Problem statement:
Set aside the pictures and output only the lines from the one containing "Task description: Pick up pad" up to and including the one containing "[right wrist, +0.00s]".

======== Input material ========

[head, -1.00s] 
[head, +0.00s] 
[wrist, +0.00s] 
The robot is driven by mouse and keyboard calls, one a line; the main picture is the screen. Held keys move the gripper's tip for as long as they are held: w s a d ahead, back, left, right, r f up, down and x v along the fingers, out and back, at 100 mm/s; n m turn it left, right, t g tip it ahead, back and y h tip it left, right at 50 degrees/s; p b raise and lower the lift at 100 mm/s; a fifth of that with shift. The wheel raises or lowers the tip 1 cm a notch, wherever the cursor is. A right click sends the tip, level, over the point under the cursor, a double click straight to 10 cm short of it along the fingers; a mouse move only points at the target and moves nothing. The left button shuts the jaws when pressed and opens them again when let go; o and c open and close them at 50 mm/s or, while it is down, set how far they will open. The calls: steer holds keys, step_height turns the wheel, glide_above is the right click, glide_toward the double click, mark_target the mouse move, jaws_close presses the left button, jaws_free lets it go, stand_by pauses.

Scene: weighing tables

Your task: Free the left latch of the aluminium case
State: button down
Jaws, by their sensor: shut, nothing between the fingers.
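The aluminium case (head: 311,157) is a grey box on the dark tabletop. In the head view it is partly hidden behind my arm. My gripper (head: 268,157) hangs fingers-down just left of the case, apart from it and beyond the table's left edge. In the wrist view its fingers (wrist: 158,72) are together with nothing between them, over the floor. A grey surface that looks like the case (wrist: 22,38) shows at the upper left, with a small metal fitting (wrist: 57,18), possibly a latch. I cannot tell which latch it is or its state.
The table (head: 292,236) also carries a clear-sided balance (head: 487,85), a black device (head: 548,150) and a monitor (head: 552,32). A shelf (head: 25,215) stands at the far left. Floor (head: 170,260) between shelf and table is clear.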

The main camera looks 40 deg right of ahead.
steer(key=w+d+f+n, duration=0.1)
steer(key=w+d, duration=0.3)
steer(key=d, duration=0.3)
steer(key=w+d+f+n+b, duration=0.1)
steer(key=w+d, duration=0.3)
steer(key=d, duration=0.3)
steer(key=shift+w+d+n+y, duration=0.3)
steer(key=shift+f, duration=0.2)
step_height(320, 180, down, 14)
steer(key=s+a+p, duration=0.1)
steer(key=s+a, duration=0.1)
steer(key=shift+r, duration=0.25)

========
======== Input material ========

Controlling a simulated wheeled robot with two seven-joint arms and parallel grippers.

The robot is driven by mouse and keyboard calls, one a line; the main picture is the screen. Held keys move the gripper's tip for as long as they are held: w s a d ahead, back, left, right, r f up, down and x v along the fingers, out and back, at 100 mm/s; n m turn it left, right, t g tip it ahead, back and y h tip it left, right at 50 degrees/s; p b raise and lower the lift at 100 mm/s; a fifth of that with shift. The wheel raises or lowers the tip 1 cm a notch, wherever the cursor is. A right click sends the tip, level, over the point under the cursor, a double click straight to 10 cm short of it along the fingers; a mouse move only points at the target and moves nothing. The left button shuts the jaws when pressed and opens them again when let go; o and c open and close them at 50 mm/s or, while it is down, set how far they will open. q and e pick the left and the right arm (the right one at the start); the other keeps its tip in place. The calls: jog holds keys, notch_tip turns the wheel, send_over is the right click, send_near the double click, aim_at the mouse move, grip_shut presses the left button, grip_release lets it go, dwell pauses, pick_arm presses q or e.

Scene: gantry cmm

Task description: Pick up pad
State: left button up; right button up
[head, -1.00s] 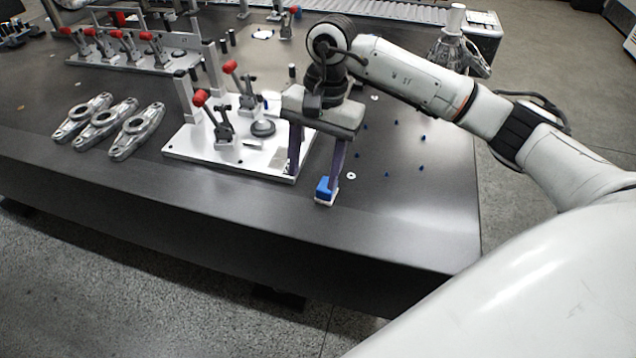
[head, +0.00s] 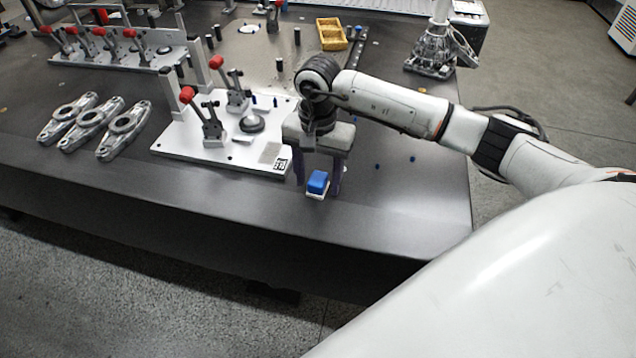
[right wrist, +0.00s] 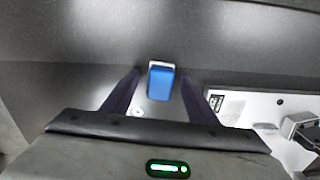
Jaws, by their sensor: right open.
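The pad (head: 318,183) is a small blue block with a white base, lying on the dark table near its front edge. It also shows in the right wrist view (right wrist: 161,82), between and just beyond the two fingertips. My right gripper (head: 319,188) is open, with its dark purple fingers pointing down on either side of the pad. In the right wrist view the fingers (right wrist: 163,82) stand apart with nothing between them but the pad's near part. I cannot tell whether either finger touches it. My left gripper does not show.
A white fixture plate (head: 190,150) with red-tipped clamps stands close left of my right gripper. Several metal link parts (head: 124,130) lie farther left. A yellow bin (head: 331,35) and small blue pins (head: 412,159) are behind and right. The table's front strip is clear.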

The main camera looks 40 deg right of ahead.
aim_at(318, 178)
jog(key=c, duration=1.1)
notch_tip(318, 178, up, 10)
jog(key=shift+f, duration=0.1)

========

Response to the exercise:
Task description: Pick up pad
State: left button up; right button up
[head, -1.00s] 
[head, +0.00s] 
[right wrist, +0.00s] 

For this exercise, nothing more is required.